What’s going on in GA? A look at the presidential election, Senate races this morning
Both Donald Trump and Joe Biden focused on Georgia during the final month of the campaign season. The Peach State featured visits from Trump and his son, Donald Trump Jr., while Biden, his wife Jill, his running mate Kamala Harris and former President Barack Obama all made campaign stops in the new battleground state over the last few weeks.
Wednesday morning, Trump was leading Biden in Georgia by about 100,000 votes: 2,380,946 to 2,278,123. But while the Georgia Secretary of State’s website showed most precincts had reported, hundreds of thousands of votes remain to be tallied. Many of those votes are from Democrat strongholds, including Dougherty, DeKalb and Chatham counties. That’s why some national media outlets, including the New York Times, are indicating a Biden advantage, although no media outlet has called the state either way.
Yet to be counted
While counting and adjudicating absentee ballots was one of the reasons a winner in Georgia wasn’t called on election night, a burst water pipe at State Farm Arena, where some ballots were stored, resulted in a delay in counting Fulton County ballots.
According to a county spokeswoman, the county plans to continue tallying ballots over the next two days.
As of Wednesday morning, the Georgia Secretary of State website reported votes for 444,424 of Fulton County’s roughly 800,000 registered voters, with 13 precincts left to report. Biden was leading Trump, 319,268 votes to 120,083.
About 20,000 absentee ballots still have to be counted in Houston County.
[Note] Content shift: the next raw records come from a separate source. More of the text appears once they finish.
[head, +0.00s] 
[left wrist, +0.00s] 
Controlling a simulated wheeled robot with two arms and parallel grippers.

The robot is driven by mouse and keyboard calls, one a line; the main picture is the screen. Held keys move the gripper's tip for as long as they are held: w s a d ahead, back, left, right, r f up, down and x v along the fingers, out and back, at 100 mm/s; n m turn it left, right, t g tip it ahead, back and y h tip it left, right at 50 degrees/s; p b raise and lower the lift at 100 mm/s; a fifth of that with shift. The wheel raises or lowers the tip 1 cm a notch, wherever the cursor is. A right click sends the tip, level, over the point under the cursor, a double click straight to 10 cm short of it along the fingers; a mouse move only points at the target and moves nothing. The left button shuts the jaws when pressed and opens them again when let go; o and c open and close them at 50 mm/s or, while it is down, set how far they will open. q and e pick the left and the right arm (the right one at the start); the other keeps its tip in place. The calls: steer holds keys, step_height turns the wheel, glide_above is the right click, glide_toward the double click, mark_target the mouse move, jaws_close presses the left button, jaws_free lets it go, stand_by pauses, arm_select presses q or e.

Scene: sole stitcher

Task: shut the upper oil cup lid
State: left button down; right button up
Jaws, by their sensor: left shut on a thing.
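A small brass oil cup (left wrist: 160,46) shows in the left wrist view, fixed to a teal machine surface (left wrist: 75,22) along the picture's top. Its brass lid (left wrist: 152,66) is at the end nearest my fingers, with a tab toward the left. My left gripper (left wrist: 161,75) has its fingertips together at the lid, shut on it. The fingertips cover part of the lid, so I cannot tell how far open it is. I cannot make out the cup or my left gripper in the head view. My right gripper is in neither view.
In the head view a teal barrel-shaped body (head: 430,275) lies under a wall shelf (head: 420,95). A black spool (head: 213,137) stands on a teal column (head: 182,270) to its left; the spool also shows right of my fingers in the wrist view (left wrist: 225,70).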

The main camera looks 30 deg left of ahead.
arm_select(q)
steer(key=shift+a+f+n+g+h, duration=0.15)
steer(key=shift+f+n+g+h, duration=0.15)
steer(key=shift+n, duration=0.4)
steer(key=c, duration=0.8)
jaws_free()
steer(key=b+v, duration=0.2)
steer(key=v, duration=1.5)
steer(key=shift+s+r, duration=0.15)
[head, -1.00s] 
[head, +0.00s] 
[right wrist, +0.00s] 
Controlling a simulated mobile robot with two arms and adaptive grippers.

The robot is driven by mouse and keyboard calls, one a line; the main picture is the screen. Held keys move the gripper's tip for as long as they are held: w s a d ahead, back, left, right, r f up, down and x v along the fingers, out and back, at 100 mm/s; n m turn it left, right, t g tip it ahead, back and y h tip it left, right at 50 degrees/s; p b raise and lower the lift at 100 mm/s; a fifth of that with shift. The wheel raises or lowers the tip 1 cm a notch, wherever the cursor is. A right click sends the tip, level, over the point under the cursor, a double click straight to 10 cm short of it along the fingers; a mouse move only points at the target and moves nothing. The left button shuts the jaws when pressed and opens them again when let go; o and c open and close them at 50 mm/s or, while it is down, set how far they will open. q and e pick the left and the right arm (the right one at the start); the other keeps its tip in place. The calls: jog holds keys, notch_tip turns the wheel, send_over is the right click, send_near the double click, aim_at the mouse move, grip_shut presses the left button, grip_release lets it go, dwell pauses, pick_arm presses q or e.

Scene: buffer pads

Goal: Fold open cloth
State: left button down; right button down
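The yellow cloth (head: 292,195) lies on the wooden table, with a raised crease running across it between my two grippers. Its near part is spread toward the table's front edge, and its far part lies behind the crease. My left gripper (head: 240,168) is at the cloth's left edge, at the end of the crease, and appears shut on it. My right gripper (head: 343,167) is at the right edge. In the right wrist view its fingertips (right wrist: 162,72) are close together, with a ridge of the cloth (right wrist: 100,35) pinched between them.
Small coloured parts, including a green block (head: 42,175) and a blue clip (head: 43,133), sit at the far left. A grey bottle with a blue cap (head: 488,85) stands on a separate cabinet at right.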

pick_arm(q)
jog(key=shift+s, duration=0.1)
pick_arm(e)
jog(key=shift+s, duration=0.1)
The Associated Press is reporting that Gwinnett County had a software problem that interfered with how absentee ballots are scanned. Now some of those ballots must be adjudicated by a panel to determine the voter’s intent. AP reports that DeKalb County will resume processing mail-in votes at 11 a.m.
Georgia Secretary of State Brad Raffensperger will provide an update on Georgia’s vote count at 11:30 a.m. The press conference will be streamed live by GPB.
Senate races
Incumbent Republican Sen. Kelly Loeffler is heading to a January runofff election with Democrat challenger Raphael Warnock after both received more than 1.2 million votes. In third place is Republican Rep. Doug Collins, who conceded the runoff to Loeffler in a phone call Tuesday evening.
Warnock leads Loeffler 1,478,243 votes to 1,228,677 as of Wednesday morning. With 20 candidates in the jungle primary election to replace former Sen. Johnny Isakson, about 21.5% of the vote went to candidates outside of the top three, so it’s difficult to determine who will have an advantage heading into January.
In the regular Georgia Senate election, Republican incumbent Sen. David Perdue brings a 2,378,559 to 2,191,806 vote advantage over Democrat challenger Jon Ossoff into Wednesday. That race has not been called, although voting for Perdue is mirroring voting for Trump more than Ossoff is reflecting Biden’s vote total.